### Direction
Output only the span of lines that begins at the line containing "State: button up" and ends at the last line of the data, both included, exactly as they appear.

[Rows from a robot dataset]
************

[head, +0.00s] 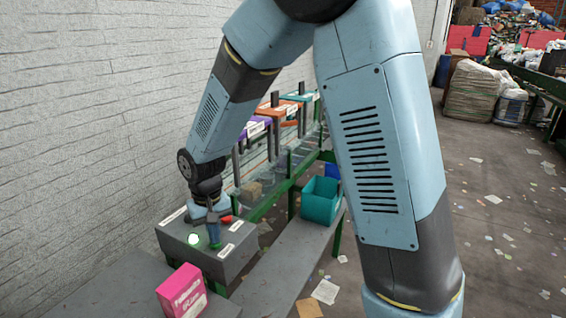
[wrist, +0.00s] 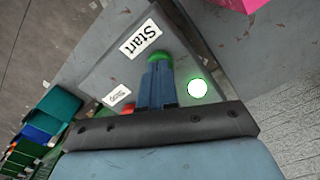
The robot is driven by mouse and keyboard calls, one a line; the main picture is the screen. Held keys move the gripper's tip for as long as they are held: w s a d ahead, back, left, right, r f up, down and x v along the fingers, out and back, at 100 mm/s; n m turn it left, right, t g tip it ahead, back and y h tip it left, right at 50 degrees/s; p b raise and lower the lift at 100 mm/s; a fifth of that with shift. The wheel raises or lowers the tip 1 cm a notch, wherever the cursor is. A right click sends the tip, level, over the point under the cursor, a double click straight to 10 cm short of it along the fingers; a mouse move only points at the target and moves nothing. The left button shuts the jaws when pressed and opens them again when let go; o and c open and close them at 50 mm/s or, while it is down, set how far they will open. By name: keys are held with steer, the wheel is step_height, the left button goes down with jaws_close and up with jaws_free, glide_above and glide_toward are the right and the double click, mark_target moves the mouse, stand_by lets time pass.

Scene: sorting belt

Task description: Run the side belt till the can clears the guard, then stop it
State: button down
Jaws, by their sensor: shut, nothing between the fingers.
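A grey control box (head: 207,258) stands by the wall, with a lit green-white lamp (head: 193,240) and a red button (head: 227,219). In the wrist view a green button (wrist: 160,56) sits beside the "Start" label (wrist: 141,39); the lit lamp (wrist: 198,88) is to its right and the red button (wrist: 128,109) is partly hidden. My gripper (head: 213,244) is shut and empty, pointing down with its tips (wrist: 159,63) at the green button; I cannot tell whether they press it. The green-framed belt (head: 268,202) runs away behind the box. I cannot make out the can or guard.
A brown block (head: 250,193) sits on the belt line, below purple, orange and teal panels. A teal bin (head: 320,204) and a blue bin (head: 333,171) stand right of the belt. A pink box (head: 182,292) stands in front. Litter dots the open floor at right.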

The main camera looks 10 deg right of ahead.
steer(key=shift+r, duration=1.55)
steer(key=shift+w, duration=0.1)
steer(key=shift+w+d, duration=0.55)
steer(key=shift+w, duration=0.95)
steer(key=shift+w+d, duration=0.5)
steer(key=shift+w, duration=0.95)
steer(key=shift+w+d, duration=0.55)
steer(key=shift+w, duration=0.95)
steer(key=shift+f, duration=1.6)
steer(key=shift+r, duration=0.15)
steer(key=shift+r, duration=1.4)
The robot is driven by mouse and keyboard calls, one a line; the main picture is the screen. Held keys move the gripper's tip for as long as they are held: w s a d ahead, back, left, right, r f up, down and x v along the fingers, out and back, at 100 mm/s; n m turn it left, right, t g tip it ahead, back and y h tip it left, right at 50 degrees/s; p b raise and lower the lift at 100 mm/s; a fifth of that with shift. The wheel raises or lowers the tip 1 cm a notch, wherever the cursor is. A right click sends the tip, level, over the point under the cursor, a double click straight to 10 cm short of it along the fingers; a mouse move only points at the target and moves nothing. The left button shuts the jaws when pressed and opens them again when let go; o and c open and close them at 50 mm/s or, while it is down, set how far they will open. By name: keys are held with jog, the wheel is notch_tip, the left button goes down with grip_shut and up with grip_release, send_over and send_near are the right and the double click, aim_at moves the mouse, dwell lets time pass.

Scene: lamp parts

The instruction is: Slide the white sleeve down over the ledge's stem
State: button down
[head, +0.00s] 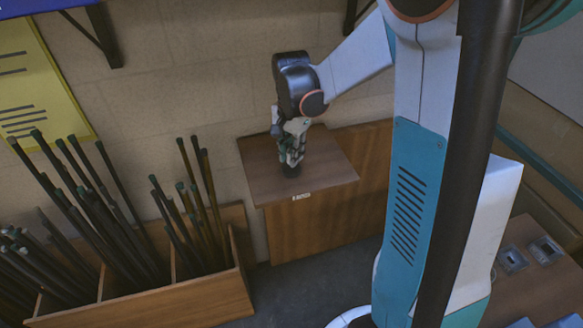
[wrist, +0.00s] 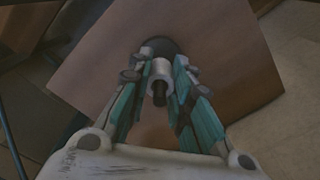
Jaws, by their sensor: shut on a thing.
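The ledge (head: 322,172) is a brown wooden top against the wall, and it fills the middle of the wrist view (wrist: 225,60). A round black base (wrist: 160,46) stands on it, and its edge also shows in the head view (head: 291,171). My gripper (wrist: 160,74) points down above this base and is shut on the white sleeve (wrist: 161,69), between its two teal-sided fingers. A dark stem (wrist: 159,93) shows through the sleeve's near end, so the sleeve appears to be around it. In the head view my gripper (head: 291,155) hides the sleeve and stem.
A wooden bin (head: 175,296) holding several dark rods (head: 120,195) stands left of the ledge. A wall with a yellow poster (head: 35,85) is behind. A bench with small metal parts (head: 545,250) is at the right. The ledge top around the base is clear.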

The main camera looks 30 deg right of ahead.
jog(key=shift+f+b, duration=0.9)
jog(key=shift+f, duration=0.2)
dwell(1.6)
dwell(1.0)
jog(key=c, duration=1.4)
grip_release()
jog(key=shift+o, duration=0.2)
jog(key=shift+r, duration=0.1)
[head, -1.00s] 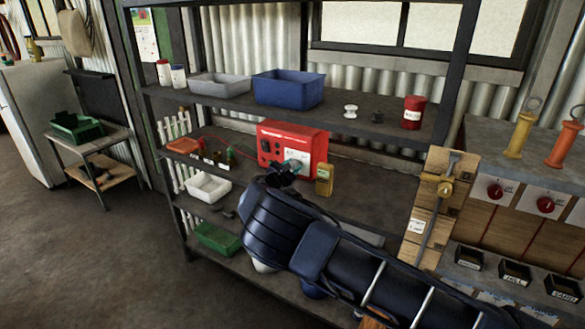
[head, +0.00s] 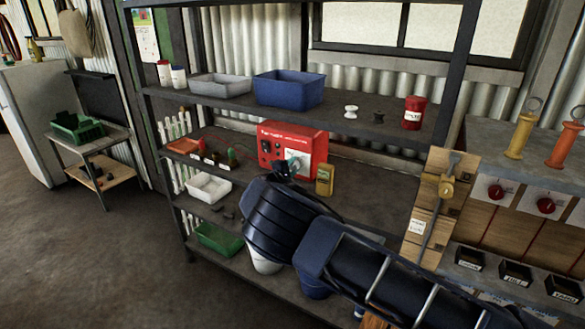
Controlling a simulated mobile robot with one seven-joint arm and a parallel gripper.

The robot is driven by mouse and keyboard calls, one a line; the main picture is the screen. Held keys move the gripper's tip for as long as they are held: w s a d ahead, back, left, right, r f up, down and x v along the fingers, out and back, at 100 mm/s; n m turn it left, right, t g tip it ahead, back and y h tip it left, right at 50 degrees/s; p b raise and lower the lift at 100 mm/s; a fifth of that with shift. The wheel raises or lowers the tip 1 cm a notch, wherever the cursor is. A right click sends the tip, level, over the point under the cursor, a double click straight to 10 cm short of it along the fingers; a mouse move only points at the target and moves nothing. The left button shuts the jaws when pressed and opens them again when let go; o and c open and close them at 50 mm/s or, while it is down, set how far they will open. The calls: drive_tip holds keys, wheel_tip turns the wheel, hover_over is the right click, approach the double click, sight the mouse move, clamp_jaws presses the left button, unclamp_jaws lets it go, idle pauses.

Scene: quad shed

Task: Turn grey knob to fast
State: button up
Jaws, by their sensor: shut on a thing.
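A red box unit (head: 316,146) with lettering along its top stands on the middle shelf. A pale dial plate (head: 304,159) is on the right of its front, and small dark fittings are on the left. My gripper (head: 291,165) is at this plate, shut on the grey knob. The fingers and wrist hide the knob, so its pointer and the fast mark cannot be read.
A yellow handheld device (head: 325,180) stands just right of the red unit, close to my wrist. Small bottles (head: 232,155) and an orange item (head: 184,146) are to the left. A blue bin (head: 287,90) sits on the shelf above. The middle shelf is clear farther right.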

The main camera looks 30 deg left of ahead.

************

### Exercise result
State: button up
Jaws, by their sensor: shut on a thing.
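A red box unit (head: 316,146) with lettering along its top stands on the middle shelf. A pale dial plate (head: 304,159) is on the right of its front, and small dark fittings are on the left. My gripper (head: 291,165) is at this plate, shut on the grey knob. The fingers and wrist hide the knob, so its pointer and the fast mark cannot be read.
A yellow handheld device (head: 325,180) stands just right of the red unit, close to my wrist. Small bottles (head: 232,155) and an orange item (head: 184,146) are to the left. A blue bin (head: 287,90) sits on the shelf above. The middle shelf is clear farther right.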

The main camera looks 30 deg left of ahead.

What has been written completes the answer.